If you don't wanna drive thru the chain (which would let you build a stronger wheel if that's part of your problem), then just a rear hubmotor would be simplest, and can be perfectly reliable as long as the wheel is made from good parts and built well (unlike most of the ones that come prebuilt on the hubmotors, which can be usably alright or can be complete junk).

If you really want to go with dual front hubs on that trike design, well, it's not the way I would go because it's awfully complex, but if you were into Arduino (or similar) programming, and electronics / hardware design, you could figure out a sensor setup that determines torque/speed on each wheel and/or how far off-center the steering is now and which way it's going and/or senses pressure of your hands on the grips/bars, to see if they are equal or not, and if they are indeed trying to steer it into the direction it's going or if it's trying to fight it, and then throttle the motors appropriately to help steer.

It might not be quite as complex as it sounds, but it'd probably take some working-out of the system after you design it, to get it to work the way you want in even extreme situations (where it would make the most difference between riding and crashing from oversteer).

(A long time ago, I pondered something like this for a possible trike design and abandoned it because it ended up too complex to try with what I had available in parts and know-how, though the trike itself was a lot simpler to build, from what I could see of all the ice-cream vendors that pedal similar types around here).
Its too complicated for this. Arduino and all is fun but there is no need. Rear wheel drive is perfect. If you broke the wheel put your effort in sourcing and building srtonger wheel. Check what you can fit, go with a steel rim and high torque motor plus beefy bolted torque arms. Mount your battery and electronics at the back for littlw better traction and you'll be fine.
Its the previous cheap motor that broke.

My big battery is worked in a plexyglass box with thick aluminium bottom (whit a big rigid oversized 63A plug that will outlive the battery :p)
that "battery box" fits perfectly underneat the front bench and easy to take out or replug for charging and waterproof.
Worked the wires in a small pvc cable duct to the controller.
The controller Underneat the rear bench mounted on the side whit some enbankment struts so it "floats" for cooling with a small plexy front cover to prevent raining on it. all the wiring stuffed away in a small piece 40*60 pvc cable duct.
2 small black cables to thump throtthle and 1 brake lever switch. whit the very small pvc cable duct in the middle streight up to the steering wheel.
Only 3 black 6mm² wires underneath the wood along the frame to the midle where it goed under the main frame bar to the hub motor.

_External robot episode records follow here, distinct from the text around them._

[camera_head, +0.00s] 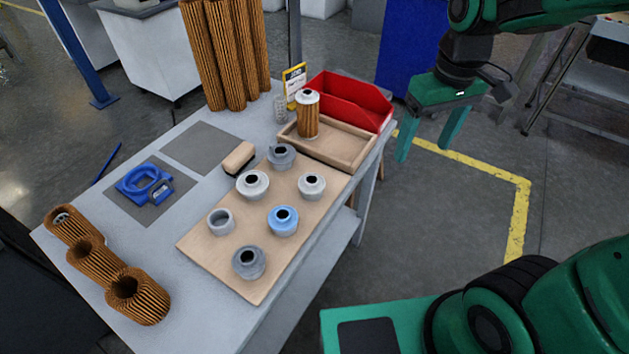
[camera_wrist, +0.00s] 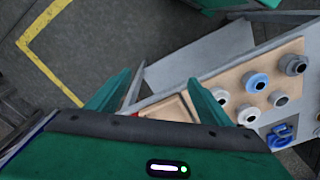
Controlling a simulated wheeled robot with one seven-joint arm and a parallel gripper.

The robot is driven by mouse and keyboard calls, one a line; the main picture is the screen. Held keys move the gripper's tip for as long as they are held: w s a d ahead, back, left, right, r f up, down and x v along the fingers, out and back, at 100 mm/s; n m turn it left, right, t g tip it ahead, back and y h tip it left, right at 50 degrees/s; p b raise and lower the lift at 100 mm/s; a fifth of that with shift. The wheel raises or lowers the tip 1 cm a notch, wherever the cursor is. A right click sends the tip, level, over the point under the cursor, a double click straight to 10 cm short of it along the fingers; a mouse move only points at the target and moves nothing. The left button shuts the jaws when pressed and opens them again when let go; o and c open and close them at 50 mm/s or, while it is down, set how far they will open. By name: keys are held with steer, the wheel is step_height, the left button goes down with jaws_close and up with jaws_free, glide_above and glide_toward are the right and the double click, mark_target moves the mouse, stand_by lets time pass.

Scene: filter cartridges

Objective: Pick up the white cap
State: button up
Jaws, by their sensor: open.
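A white cap (camera_head: 252,184) with a dark central opening stands on the tan board (camera_head: 205,243), in the middle of the row farther from my arm. A similar pale grey-white cap (camera_head: 311,186) stands to its right. The white cap also shows small in the wrist view (camera_wrist: 278,98), right of the fingers. My gripper (camera_head: 425,148) is open and empty, hanging over the floor right of the table, well away from the caps. Its two green fingers show apart in the wrist view (camera_wrist: 160,95).
A blue cap (camera_head: 283,221), dark grey caps (camera_head: 248,262) (camera_head: 281,155) and a grey ring-like cap (camera_head: 220,221) share the board. A wooden tray (camera_head: 353,150) with a capped cartridge (camera_head: 308,118) and a red bin (camera_head: 350,98) stand behind.

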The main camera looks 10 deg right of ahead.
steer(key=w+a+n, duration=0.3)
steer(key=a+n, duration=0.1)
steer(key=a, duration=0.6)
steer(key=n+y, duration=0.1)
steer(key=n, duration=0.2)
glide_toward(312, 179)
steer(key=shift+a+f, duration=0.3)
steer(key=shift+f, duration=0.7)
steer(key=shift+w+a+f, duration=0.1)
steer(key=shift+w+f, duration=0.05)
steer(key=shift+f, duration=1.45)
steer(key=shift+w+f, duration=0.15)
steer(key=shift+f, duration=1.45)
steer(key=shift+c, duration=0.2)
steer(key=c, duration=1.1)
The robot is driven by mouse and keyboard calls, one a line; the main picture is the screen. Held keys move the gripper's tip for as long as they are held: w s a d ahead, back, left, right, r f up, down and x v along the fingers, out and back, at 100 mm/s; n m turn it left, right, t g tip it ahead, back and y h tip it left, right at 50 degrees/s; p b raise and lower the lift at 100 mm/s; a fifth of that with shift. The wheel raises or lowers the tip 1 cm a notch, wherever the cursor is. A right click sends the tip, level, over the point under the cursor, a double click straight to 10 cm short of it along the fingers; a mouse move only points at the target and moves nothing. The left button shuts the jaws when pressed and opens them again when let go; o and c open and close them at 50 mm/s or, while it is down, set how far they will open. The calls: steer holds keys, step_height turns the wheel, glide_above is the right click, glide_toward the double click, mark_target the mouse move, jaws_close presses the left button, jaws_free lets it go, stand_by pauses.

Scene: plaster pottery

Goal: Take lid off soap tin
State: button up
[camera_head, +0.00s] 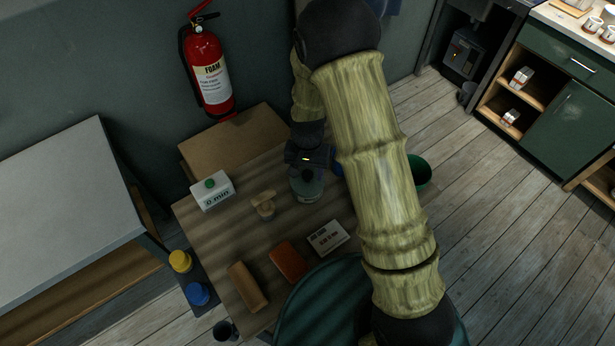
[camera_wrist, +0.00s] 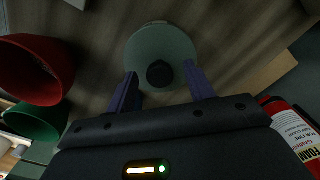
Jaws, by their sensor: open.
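A round grey-green tin (camera_head: 307,190), which I take to be the soap tin, stands on the wooden table under my gripper (camera_head: 308,168). In the wrist view its pale round lid (camera_wrist: 161,43) is on and has a black knob (camera_wrist: 160,74) at the near side of the lid's middle. My gripper (camera_wrist: 160,80) is open and empty. Its two fingers lie on either side of the knob in the wrist view, with a gap on each side. I cannot tell how far above the lid the fingertips are.
On the table (camera_head: 225,235) are a white timer-like box (camera_head: 212,191), a small brush-like item (camera_head: 264,206), a printed card or box (camera_head: 328,237), an orange block (camera_head: 288,261) and a brown block (camera_head: 248,286). A fire extinguisher (camera_head: 210,75) hangs behind.

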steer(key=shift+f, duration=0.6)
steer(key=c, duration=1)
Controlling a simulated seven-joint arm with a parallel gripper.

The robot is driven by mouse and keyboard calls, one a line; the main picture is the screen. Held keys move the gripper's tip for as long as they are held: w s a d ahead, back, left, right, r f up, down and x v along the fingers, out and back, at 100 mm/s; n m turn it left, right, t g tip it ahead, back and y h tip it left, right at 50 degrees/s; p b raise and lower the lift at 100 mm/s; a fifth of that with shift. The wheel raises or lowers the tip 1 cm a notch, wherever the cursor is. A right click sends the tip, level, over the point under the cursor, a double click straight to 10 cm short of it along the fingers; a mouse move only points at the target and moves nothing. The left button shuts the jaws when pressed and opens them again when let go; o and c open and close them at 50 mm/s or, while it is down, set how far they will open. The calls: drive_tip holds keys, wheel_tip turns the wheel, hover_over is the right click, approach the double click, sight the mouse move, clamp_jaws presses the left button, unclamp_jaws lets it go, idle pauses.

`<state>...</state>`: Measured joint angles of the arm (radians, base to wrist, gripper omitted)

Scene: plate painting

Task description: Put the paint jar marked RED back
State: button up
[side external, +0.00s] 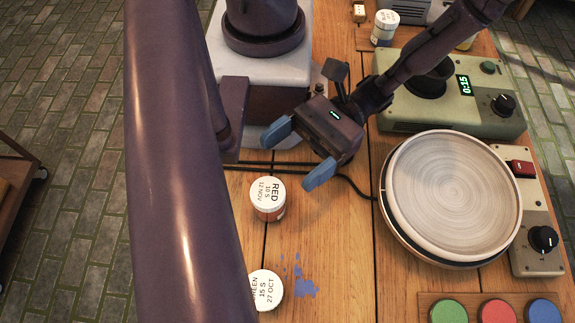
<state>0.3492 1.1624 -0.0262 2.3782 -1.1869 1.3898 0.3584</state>
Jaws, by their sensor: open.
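The paint jar marked RED (268,199) stands upright on the wooden table, with a white lid reading RED, 10 S, 12 NOV. My gripper (298,158) is open and empty, with its two blue fingertips spread apart.
A round turntable (452,195) stands at the right beside a panel with a red switch and knob (543,239). A green timer box (455,95) reads 0:15. Another jar (384,28) stands at the back. Blue paint (304,288) marks the table. Green, red and blue buttons (497,312) are at the front.

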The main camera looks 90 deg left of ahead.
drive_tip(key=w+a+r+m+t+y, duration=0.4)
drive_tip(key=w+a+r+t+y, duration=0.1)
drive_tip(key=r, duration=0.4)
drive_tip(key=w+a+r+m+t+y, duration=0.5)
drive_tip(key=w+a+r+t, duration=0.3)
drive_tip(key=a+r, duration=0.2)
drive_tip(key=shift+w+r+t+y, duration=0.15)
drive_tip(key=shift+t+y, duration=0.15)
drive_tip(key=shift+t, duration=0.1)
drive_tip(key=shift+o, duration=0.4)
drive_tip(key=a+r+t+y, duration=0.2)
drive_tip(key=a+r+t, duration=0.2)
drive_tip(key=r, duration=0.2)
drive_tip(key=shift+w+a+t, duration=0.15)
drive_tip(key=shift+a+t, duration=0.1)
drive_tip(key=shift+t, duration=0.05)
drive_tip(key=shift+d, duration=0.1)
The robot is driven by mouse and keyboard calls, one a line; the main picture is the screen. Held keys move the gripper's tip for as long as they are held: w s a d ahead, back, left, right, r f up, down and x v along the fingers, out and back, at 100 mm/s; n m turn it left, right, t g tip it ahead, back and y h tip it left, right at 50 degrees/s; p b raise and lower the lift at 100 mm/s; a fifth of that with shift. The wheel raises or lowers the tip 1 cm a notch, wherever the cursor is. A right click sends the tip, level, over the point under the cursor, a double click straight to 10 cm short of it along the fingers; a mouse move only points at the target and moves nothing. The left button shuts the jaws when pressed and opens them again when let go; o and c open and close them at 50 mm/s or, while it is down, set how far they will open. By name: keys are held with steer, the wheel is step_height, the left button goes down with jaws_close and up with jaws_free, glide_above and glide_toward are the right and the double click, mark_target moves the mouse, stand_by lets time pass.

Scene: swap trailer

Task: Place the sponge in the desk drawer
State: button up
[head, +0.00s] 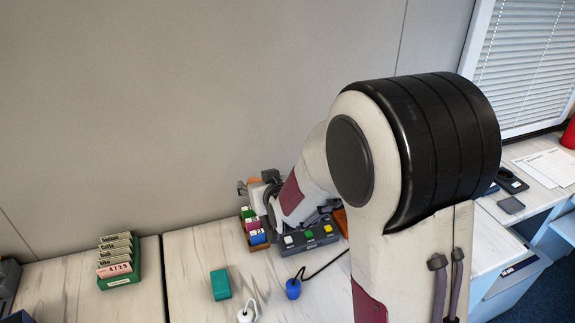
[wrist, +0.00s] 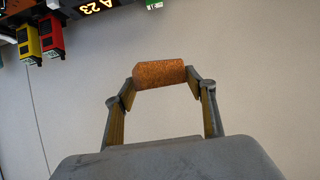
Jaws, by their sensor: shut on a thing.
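My gripper (wrist: 160,84) is shut on an orange-brown, speckled block that looks like the sponge (wrist: 159,74). The block spans between the two fingertips, against a plain wall. In the head view my gripper (head: 252,187) is small and partly hidden by my arm, above the back of the worktop near the wall. A bit of orange shows beside it there. The desk drawer is not clearly seen; a white desk unit (head: 502,262) with a dark label stands at the right, partly hidden by my arm.
A button box (head: 310,238) and a holder with coloured blocks (head: 257,238) lie below my gripper. A teal block (head: 220,284), a blue plug (head: 293,289) and a green card rack (head: 119,262) stand on the worktop. A window (head: 525,65) is at the right.

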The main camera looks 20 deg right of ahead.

Stealty setup :) only the Big hub motor is something u instantly see. the old one even had big samurai style signs engraved all over :)
but hey it was cheap and good for first e-bike project! i bet if i had it on a normal bike it would still work. the big weight killed it.

for not making it to complicated and sucking out all my money i think of replacing it whit a crystalite HT3525 (high torque) one. Little less "tuning style"...
A bit less speed then my last (thats what i need) , a bit more quality (i hope) for about 345euro mounted on a high quality 26" Rim.
If it lasts 2 years i am happy :)
Just a thought here on 2wd and steering but I'm no electronics expert.

If there was an rpm sensor at the rear and on each front wheel would it not be possible to match the speeds of each front wheel when going straight through some sort of simple electronic differential controller matching the speed of a slave right wheel to a dominant left wheel. I.e the normal throttle controls the speed of the left wheel and the speed of the other wheel is matched to this in the straight ahead condition.

This condition would be determined by left wheel rpm to rear wheel rpm 1:1 if both are the same size and then right wheel is set at 1:1 by the controller. If the steering is turned then the ratio of left to rear might be 0.9:1 so the ratio of right to rear could then be controlled to be the inverse i.e 1.1:1. (These figures would naturally be determined by measurement first, ideally using the sensors while the wheels are free wheeling and not being powered)

While I'm aware that this would not be perfect we have to realize that an ounce of rubber is worth a ton of theory and that differences in the theoretically perfect solution and the simple fit one proposed may well be take up by the distortion of the tires just like they are in many automotive applications where a limited slip differential is used.

Alternatively, steering could just cut power to one of the front wheels, which would then be free to rotate at any speed necessary for perfect differential action. Although I realize this would then result in a loss of power but then one is unlikely to need full power while negotiating a turn.
You need the slowest RPM direct drive motor you can find. Or perhaps, gear super low with a bottom bracket motor.

To lower the rpm of a hubmotor, it would help if you could also make the rear wheel smaller. You'd have to weld or bolt on some kind of frame extender, so the pedals don't hit the ground after the change.

If you get to where 36v is only going 10-15 mph, that should do it.

The other option, is go huge. Get a monster motor, one able to handle 3000w or more. Then run it on only 1500-2000w. The larger magnets in the motor will run slow under load more efficiently (cooler) than any skinny motor. And running it on only 1500w will mean you never get close to running too much power into the motor.